» **Aim**
Return, exactly as written, the run of lines that begins at the line containing "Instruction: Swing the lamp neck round" and ends at the line containing "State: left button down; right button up". Nothing outside that run belongs in the answer.
━━━━━━━━━━
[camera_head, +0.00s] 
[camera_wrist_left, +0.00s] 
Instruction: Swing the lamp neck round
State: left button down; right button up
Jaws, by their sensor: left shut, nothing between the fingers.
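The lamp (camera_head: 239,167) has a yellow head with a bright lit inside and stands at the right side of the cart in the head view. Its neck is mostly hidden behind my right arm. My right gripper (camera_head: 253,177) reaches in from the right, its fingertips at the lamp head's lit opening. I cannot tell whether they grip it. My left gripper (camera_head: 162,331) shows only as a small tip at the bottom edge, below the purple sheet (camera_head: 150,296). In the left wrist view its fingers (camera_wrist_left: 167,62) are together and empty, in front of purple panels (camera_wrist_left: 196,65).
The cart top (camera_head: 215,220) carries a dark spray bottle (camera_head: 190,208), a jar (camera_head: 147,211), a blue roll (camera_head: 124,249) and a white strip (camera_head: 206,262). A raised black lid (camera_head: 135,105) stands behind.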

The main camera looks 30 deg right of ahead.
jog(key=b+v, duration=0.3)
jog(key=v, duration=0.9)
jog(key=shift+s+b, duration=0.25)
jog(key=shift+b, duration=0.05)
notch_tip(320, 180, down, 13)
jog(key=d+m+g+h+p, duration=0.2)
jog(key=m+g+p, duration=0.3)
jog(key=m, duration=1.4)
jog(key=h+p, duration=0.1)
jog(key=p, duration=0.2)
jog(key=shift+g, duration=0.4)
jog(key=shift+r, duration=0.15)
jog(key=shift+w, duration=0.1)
━━━━━━━━━━
» **Task answer**
Instruction: Swing the lamp neck round
State: left button down; right button up

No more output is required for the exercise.